>> Begin PROVIDED MATERIAL

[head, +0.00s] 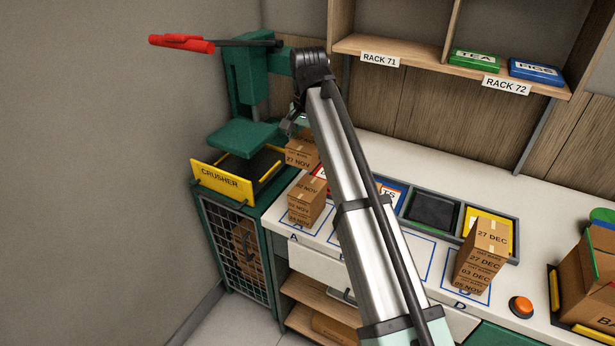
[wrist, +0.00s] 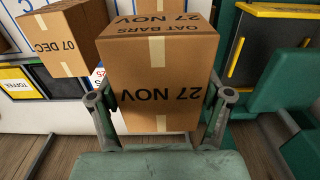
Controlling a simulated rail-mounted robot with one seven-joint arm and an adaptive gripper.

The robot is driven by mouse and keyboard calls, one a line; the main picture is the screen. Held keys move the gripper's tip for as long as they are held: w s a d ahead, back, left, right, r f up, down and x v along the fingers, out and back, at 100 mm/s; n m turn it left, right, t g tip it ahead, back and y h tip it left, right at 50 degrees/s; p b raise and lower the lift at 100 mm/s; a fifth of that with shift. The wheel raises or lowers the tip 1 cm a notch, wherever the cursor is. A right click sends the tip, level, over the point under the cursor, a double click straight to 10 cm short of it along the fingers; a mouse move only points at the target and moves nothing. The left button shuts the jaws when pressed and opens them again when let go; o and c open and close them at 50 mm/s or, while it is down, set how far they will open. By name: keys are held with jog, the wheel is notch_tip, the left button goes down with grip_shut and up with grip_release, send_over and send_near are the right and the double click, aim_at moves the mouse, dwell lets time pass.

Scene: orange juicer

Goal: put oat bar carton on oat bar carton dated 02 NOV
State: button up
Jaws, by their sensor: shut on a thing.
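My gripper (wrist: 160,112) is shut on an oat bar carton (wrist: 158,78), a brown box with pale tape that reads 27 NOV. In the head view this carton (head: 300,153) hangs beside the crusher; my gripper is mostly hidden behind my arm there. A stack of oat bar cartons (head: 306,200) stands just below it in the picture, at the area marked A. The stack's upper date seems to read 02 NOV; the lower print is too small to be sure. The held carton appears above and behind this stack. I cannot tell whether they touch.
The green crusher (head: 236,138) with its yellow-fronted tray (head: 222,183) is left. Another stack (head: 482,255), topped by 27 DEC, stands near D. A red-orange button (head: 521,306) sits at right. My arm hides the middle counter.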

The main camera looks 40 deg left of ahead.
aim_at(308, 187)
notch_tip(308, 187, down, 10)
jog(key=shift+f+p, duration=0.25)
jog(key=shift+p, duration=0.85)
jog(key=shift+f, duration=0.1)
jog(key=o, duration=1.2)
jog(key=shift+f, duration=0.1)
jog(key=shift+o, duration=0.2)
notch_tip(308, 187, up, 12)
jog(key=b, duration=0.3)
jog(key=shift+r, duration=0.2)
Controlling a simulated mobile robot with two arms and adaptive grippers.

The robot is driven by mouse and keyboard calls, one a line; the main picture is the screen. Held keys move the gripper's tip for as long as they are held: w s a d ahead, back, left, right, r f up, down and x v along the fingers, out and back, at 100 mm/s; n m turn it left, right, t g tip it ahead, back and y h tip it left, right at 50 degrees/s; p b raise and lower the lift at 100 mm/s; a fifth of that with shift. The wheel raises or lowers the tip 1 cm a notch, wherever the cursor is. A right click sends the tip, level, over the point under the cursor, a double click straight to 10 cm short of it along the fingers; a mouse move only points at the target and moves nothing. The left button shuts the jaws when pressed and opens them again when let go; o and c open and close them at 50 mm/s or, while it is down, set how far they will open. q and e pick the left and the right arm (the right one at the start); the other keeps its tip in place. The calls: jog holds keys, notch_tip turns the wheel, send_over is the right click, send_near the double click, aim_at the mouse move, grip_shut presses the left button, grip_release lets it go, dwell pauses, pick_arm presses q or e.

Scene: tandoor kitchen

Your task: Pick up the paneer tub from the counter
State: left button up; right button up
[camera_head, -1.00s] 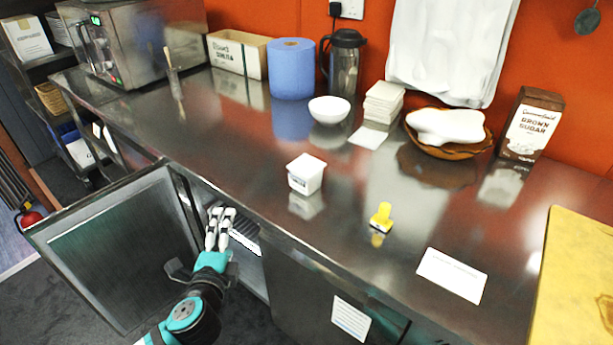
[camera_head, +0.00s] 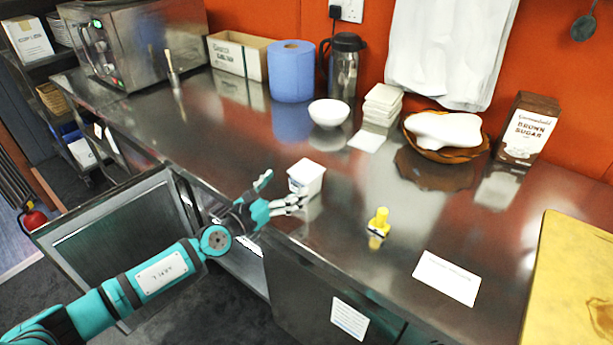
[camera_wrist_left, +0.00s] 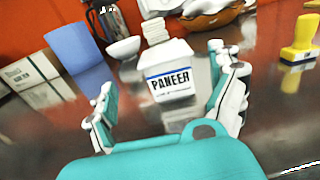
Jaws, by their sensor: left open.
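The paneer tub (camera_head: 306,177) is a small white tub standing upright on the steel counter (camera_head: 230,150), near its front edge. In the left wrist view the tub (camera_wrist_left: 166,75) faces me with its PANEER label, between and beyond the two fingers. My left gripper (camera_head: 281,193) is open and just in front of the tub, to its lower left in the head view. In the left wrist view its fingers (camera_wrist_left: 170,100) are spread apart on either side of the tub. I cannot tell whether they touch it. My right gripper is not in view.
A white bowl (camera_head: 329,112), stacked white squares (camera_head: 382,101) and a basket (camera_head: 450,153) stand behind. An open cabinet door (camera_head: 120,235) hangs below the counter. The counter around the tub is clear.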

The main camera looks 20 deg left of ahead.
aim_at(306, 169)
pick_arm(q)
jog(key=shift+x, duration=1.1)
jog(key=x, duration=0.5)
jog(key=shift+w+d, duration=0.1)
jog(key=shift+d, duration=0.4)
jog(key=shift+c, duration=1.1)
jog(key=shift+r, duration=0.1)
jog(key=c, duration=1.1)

>> End PROVIDED MATERIAL

WHAT IS BEING ASKED –
Of the lines in this data, how many contain "simulated"? Reply with only the number.

ANSWER TO THIS PROBLEM –
2